Always make sure that the cylinder or relief valve is not damaged in any way. Damaged cylinders should never be used. Cylinders with damaged relief valves must not be filled until the valve is replaced. Always store liquefied gas cylinders out of direct sunlight. A properly filled liquefied gas cylinder must not be completely full of liquid. Some space must remain in the cylinder to accommodate expansion and contraction due to normal heating and cooling. A correctly filled cylinder will retain the gas under normal heating and cooling conditions. Inspect gas cylinders often because they could become damaged from impact, or become corroded over a period of time. Keep your equipment in good condition. It is no guarantee that the tank is safe, because a gas supplier is willing to fill it.

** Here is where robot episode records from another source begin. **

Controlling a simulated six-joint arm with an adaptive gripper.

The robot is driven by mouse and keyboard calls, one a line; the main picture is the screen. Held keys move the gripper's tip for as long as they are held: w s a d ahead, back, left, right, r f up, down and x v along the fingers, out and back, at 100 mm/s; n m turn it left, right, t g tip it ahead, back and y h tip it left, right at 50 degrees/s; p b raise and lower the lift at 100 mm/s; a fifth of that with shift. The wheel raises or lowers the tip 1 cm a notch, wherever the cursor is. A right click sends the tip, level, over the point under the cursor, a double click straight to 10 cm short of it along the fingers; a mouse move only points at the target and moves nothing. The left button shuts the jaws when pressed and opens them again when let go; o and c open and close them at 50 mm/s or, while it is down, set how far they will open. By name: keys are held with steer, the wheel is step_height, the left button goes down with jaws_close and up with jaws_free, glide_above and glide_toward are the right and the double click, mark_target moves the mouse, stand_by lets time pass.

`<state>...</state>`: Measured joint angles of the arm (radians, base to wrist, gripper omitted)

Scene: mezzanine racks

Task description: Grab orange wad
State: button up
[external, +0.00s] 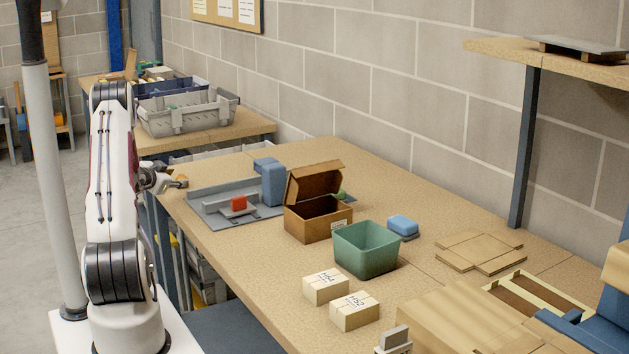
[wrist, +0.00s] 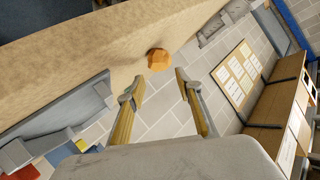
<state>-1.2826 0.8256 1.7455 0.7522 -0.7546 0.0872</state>
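The orange wad (wrist: 158,60) is a small rounded lump in the wrist view, at the edge of a tan speckled surface. It lies beyond my fingertips, roughly in line with the gap between them. My gripper (wrist: 158,88) is open, with its two yellowish fingers spread apart and nothing between them. In the external view my gripper (external: 178,183) is at the left, by the near left edge of the long table. I cannot make out the wad in the external view.
The long table (external: 290,155) holds a grey tray (external: 208,207) with a red block (external: 238,202), an open brown box (external: 318,220), a green bin (external: 366,250) and two labelled boxes (external: 326,287). A grey crate (external: 187,119) stands behind. A block wall (external: 340,70) borders the table.

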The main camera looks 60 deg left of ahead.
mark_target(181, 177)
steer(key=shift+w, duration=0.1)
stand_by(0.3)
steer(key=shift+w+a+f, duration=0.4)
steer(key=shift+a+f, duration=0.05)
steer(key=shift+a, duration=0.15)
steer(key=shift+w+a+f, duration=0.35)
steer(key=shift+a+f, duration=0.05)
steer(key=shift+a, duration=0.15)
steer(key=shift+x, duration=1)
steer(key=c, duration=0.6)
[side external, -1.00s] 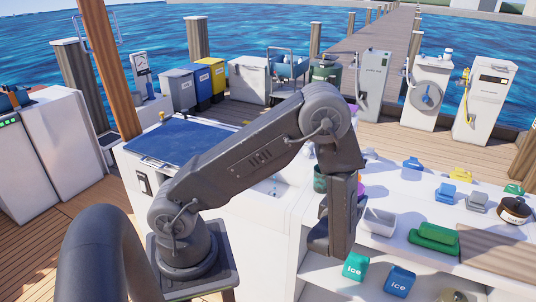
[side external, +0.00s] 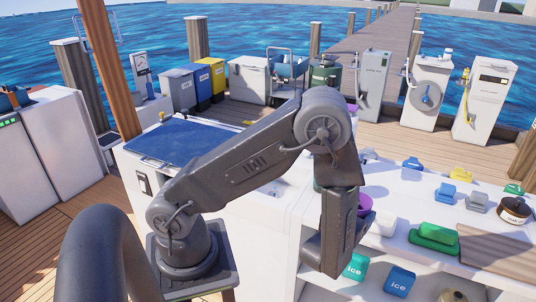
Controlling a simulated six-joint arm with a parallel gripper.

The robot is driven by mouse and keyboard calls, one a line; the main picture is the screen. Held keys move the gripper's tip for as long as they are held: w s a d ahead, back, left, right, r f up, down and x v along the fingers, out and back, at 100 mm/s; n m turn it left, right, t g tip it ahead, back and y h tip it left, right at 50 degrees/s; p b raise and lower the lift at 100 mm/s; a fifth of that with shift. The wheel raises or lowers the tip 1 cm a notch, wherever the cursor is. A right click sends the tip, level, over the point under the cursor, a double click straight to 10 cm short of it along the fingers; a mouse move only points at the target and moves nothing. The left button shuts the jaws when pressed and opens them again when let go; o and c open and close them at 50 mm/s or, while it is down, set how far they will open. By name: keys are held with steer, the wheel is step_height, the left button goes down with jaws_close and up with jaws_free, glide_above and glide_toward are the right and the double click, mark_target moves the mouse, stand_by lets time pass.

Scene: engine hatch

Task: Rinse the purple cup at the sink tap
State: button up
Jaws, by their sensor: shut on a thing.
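A purple cup (side external: 364,205) shows in part just right of my wrist, above the white counter (side external: 400,200). My gripper (side external: 342,238) is at the low end of the arm and is shut on the cup. My own wrist links hide the fingertips and most of the cup, so I cannot tell its tilt. The sink and its tap cannot be made out clearly; the arm covers much of the counter's middle.
Green (side external: 355,266) and blue (side external: 399,281) ice packs stand on the shelf below. A green box (side external: 434,237), a white tray (side external: 381,222), a brown board (side external: 497,257) and a dark jar (side external: 514,210) crowd the right side. A blue panel (side external: 185,140) lies at left.

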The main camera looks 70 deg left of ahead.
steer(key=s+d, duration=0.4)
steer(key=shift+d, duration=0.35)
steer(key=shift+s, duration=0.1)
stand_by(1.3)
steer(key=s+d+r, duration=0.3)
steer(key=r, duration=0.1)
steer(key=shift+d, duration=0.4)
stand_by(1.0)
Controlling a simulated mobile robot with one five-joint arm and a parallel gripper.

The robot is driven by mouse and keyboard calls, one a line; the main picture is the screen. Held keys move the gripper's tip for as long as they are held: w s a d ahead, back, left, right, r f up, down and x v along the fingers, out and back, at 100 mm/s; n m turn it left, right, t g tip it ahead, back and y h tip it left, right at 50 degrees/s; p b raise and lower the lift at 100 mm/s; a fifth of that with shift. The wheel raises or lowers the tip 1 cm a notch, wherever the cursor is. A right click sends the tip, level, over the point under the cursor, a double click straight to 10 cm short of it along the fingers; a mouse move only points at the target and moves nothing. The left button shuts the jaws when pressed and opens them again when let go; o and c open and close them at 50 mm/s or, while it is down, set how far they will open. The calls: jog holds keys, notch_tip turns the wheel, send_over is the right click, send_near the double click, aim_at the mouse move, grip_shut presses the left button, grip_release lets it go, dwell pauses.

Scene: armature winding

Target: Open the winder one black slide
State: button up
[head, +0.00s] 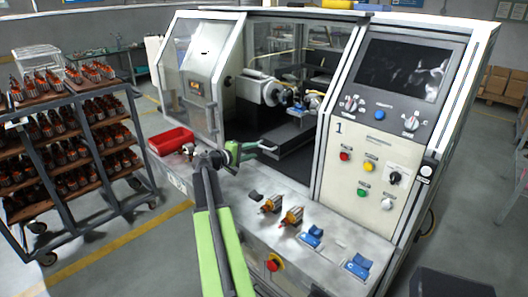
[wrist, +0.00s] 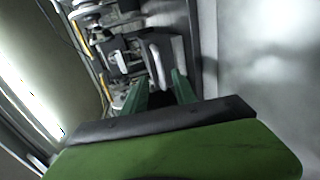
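Winder one (head: 330,120), a white machine with a "1" on its panel, stands in the middle of the head view with its bay open at the front. A dark flat bed (head: 290,140) lies inside the bay below the spindle (head: 262,90); I cannot tell for sure which part is the black slide. My gripper (head: 275,148), green, is at the front of the bay, pointing right. In the wrist view its two green fingers (wrist: 160,88) stand apart with nothing seen between them. A light bar-like part (wrist: 158,60) lies beyond the fingertips, seemingly not touched.
The front ledge holds a red bin (head: 171,141), orange-and-metal armatures (head: 291,217), and blue blocks (head: 358,266). A red-and-yellow stop button (head: 274,263) sits on its front. A rack of armatures (head: 75,130) stands left. The panel post closes the bay's right side.

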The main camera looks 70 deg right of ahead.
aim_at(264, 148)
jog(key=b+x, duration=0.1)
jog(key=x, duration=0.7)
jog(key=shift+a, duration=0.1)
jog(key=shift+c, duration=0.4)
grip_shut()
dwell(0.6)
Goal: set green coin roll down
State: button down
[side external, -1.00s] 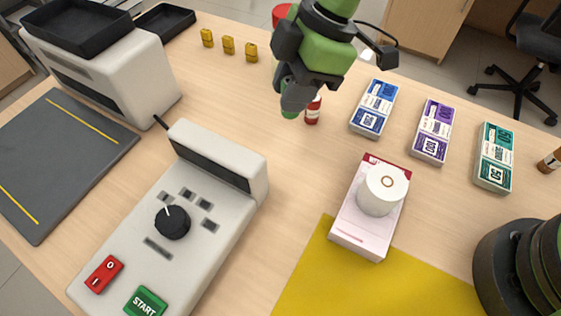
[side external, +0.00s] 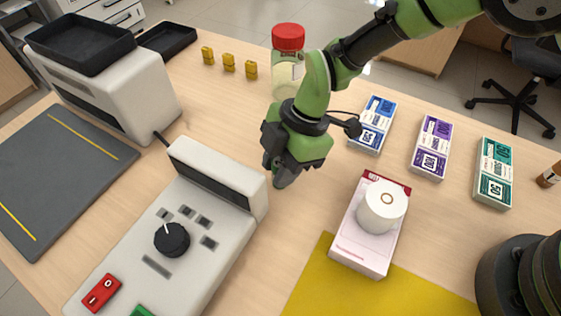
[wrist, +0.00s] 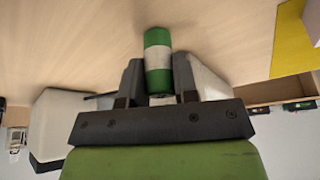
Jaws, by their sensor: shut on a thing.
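The green coin roll (wrist: 157,48), with a white band around its middle, is between the two fingers of my gripper (wrist: 158,82) in the wrist view. The fingers are shut on it, and its green end sticks out beyond them over bare wood. In the side view my gripper (side external: 280,178) points down, low over the counter to the right of the grey machine's display. The roll cannot be made out there, hidden by the gripper. I cannot tell whether the roll touches the counter.
The grey machine (side external: 150,255) with a dial stands at left. A pink-and-white pad (side external: 362,248) with a paper roll (side external: 382,207) on it lies at right by the yellow mat (side external: 375,295). Banknote bundles (side external: 431,147) and a red-lidded jar (side external: 289,60) stand behind. Bare wood surrounds my gripper.

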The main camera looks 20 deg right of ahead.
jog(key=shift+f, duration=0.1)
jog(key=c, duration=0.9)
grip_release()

Liquefied gas is heavier than air, so when it leaks it will spread along the lowest areas from, and around the source. A clearly visible fog of gas will often be seen when there is a leak. Be aware that ignitable mixtures can spread beyond the immediate area.

Conclusion: When a gas leak is detected, or when a hazardous equipment failure occurs in the system, the gas supply company or a qualified and trained technician with the correct tools will be required to perform the repairs. Always utilize these safety guidelines when working with natural gas.

   

2 thoughts on “Safety When Working With Natural Gas

  1. bobby says:

    when a driver supply gas or diesel, what he needed to know about the storage tanks to drop right product in the right tank. what kind of colour code he needed to know and anysafty precautions he needed.
    thanks. bobby nag

    if you have phottos, please put them on internet, so i can better understand
    [Address redacted for privacy]

  2. Chris Heath says:

    The company I work for recently purchased Liquid Natural Gas trucks. Can you tell me what personal protective equipment is required when refueling the trucks.